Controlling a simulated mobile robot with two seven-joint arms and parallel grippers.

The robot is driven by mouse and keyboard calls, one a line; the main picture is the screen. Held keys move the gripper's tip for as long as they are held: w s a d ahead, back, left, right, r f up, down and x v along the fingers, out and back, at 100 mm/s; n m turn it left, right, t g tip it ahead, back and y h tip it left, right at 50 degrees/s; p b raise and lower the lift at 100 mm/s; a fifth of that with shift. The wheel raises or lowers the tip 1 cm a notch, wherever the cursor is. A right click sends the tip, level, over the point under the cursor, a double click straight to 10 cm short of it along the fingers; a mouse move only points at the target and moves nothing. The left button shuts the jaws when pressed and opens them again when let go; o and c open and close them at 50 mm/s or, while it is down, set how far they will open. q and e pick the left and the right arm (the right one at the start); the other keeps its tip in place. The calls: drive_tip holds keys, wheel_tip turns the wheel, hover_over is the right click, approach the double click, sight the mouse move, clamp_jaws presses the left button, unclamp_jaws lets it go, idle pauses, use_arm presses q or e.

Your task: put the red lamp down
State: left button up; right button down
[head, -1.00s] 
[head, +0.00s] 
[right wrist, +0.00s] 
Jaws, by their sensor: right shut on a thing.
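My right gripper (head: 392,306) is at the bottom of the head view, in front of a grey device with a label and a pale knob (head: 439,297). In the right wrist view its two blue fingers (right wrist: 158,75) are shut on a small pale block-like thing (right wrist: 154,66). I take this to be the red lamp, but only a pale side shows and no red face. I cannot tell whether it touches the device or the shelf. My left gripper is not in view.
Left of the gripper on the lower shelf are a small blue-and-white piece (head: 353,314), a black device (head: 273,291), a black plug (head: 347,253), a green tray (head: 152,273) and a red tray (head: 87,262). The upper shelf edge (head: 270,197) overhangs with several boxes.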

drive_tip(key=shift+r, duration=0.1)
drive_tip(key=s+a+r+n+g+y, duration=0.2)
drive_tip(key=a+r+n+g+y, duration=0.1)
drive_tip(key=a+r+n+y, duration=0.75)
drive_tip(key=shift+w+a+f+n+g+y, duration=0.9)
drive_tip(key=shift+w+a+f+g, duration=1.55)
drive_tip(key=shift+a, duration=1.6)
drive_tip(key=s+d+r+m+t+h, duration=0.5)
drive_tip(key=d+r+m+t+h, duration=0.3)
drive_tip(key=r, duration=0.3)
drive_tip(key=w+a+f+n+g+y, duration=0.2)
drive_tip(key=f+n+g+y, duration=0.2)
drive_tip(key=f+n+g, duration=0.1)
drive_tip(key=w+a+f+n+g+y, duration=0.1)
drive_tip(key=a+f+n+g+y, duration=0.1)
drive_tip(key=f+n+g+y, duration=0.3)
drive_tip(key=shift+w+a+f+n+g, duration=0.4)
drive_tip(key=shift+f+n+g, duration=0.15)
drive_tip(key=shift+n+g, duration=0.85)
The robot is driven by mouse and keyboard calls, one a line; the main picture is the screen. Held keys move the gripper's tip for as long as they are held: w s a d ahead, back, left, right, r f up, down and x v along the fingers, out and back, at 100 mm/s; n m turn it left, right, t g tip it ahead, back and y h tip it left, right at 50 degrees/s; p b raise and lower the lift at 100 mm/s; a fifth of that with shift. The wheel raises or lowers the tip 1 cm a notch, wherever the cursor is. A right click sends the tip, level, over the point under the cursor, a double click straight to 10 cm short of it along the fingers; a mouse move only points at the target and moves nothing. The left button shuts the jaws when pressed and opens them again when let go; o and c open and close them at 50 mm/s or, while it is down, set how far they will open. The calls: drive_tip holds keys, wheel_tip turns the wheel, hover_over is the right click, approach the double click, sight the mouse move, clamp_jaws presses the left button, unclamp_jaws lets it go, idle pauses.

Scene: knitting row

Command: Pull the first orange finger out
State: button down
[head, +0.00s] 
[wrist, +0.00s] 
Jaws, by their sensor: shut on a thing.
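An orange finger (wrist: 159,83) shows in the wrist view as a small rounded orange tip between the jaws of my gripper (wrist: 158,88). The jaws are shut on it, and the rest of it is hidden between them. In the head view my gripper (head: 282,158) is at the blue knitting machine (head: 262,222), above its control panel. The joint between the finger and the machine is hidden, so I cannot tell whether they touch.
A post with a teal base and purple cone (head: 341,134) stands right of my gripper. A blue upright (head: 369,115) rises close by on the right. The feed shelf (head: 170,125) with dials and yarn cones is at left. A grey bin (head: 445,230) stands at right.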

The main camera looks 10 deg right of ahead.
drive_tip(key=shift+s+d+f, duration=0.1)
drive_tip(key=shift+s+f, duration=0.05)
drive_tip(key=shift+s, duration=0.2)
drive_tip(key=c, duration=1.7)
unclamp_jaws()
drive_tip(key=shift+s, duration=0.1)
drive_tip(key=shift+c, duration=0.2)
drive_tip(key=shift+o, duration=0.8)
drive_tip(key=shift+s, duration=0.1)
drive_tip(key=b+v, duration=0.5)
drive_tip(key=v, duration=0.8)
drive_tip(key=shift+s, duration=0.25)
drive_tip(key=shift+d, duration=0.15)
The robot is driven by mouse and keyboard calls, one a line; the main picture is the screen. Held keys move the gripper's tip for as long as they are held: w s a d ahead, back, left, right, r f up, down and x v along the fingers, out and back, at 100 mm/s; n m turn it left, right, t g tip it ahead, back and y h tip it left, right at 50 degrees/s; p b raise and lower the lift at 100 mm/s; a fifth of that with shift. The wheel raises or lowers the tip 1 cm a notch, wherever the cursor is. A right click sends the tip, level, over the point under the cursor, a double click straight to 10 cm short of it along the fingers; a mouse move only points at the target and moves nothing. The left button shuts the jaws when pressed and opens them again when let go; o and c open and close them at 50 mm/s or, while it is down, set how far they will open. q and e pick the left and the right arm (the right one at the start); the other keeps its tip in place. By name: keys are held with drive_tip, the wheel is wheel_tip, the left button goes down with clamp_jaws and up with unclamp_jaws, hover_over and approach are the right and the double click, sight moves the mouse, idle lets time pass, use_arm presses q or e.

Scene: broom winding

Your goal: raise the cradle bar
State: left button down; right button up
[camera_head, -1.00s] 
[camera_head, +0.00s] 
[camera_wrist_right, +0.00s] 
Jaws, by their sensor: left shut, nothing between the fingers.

------------------------

WHAT YOU SHOULD DO = Quote the lines of the listing above that run from the line with "[camera_head, +0.00s]" through its last line, both included, and nothing else.

FULL RESPONSE =
[camera_head, +0.00s] 
[camera_wrist_right, +0.00s] 
Jaws, by their sensor: left shut, nothing between the fingers.

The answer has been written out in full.